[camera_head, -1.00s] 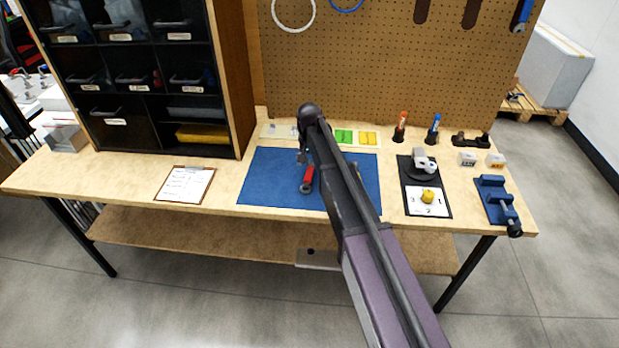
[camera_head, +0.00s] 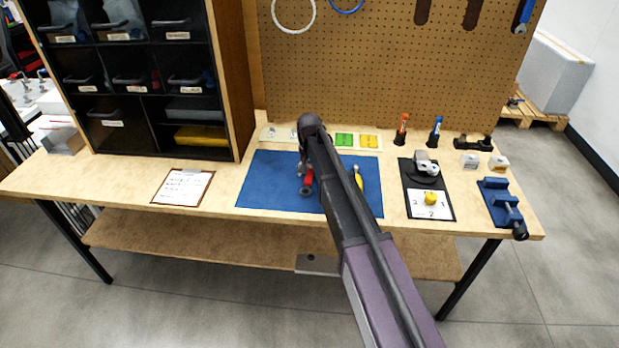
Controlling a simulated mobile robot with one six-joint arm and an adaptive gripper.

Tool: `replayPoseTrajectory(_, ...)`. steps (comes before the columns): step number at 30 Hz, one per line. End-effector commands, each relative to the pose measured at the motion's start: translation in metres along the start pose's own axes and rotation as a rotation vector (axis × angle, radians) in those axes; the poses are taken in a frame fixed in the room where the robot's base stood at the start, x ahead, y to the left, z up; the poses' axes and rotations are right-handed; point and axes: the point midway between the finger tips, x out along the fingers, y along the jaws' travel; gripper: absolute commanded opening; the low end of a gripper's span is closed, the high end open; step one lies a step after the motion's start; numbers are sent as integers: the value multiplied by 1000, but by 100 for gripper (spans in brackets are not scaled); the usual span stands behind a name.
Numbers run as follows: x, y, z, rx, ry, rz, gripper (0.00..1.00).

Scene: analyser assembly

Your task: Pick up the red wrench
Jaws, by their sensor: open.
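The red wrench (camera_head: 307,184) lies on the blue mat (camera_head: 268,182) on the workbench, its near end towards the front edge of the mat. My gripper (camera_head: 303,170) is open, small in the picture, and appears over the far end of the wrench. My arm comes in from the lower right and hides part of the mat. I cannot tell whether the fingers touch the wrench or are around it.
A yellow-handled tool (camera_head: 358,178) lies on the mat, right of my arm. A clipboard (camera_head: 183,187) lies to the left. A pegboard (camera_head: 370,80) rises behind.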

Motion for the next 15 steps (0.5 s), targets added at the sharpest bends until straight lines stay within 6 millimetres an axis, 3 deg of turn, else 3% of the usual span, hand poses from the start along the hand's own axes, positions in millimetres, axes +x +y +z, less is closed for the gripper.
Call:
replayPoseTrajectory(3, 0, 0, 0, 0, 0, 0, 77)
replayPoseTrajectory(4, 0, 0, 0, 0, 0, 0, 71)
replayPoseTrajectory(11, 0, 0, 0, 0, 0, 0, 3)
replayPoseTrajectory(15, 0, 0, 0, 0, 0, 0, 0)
****************
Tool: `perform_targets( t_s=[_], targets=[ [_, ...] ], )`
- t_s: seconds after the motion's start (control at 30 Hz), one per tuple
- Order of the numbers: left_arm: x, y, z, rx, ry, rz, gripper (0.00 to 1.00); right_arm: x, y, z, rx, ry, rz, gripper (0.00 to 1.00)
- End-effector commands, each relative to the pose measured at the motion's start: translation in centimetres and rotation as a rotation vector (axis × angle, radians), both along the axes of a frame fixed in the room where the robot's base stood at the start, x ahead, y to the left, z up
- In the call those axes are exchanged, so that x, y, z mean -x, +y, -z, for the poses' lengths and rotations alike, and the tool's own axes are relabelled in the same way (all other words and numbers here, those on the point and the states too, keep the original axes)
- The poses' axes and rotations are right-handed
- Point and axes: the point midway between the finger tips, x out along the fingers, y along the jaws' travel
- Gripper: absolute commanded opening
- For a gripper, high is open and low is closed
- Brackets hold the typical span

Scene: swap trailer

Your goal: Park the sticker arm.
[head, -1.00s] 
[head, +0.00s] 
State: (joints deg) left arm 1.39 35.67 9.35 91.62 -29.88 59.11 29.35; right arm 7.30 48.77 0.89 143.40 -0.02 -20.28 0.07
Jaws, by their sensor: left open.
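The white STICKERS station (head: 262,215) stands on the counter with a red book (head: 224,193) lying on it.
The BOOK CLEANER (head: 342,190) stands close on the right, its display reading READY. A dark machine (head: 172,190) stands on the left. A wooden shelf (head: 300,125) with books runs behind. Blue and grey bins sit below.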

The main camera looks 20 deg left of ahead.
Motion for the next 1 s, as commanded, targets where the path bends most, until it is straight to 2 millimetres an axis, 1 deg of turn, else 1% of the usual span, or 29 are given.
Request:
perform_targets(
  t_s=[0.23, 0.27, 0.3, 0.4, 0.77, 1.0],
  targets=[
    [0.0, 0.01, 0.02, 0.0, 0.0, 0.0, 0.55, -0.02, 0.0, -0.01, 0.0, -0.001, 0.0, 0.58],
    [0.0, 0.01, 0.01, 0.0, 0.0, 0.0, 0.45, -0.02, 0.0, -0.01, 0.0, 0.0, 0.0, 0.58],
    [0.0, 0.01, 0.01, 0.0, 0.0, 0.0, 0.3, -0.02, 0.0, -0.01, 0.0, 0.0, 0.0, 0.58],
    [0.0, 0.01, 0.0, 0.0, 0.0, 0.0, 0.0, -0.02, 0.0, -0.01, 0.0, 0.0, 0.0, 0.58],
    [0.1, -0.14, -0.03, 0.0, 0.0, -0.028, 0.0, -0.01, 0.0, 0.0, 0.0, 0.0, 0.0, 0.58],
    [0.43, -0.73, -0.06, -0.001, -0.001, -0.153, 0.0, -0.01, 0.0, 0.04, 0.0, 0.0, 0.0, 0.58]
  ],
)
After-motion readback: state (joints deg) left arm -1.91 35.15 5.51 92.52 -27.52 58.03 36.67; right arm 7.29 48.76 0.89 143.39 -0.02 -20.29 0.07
****************
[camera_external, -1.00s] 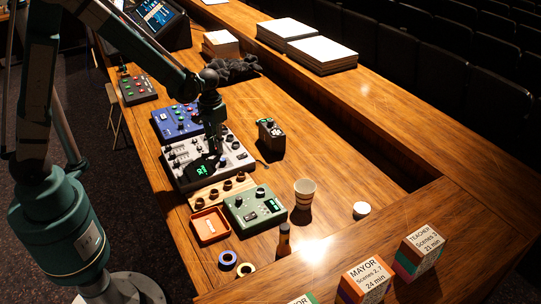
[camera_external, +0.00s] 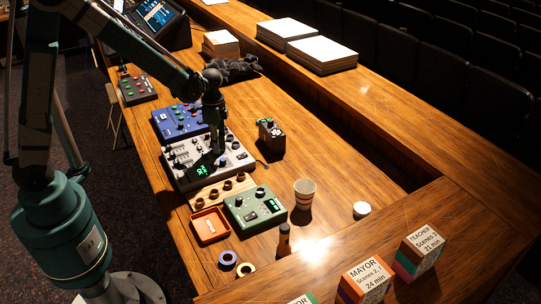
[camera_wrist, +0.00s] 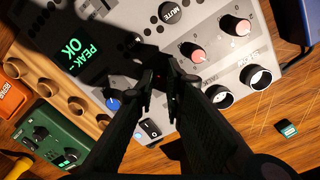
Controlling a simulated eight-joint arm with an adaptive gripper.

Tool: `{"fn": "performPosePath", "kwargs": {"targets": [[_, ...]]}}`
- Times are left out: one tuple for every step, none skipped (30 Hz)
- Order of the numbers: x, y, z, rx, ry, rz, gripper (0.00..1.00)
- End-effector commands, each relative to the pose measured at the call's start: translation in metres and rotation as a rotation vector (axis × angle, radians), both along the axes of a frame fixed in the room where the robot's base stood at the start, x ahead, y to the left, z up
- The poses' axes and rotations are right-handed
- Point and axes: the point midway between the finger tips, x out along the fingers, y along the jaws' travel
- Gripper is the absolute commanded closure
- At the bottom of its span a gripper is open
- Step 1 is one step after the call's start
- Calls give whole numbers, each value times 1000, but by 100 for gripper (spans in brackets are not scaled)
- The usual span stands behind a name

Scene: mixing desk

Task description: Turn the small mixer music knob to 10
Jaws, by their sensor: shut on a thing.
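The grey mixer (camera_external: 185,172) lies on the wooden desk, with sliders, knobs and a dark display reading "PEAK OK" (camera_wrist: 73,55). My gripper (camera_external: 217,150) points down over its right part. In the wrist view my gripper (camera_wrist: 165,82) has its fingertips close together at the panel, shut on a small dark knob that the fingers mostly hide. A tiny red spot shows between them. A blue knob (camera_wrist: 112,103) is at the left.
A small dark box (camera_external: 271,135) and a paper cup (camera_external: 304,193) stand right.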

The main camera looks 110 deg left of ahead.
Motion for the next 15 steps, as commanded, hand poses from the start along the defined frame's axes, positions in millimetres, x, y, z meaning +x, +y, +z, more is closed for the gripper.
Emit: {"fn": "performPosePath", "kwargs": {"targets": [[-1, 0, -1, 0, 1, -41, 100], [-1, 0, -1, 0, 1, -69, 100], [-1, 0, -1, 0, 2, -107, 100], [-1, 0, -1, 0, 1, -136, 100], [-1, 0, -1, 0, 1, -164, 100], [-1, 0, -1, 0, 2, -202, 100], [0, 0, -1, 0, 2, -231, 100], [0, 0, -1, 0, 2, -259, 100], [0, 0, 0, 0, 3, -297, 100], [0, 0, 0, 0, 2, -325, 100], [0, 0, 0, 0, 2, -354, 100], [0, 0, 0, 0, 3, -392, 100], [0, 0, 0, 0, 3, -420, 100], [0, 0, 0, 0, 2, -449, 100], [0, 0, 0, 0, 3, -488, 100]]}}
****************
Requirement:
Give only the number of lines in the data that include the string "translation".

Task response:
3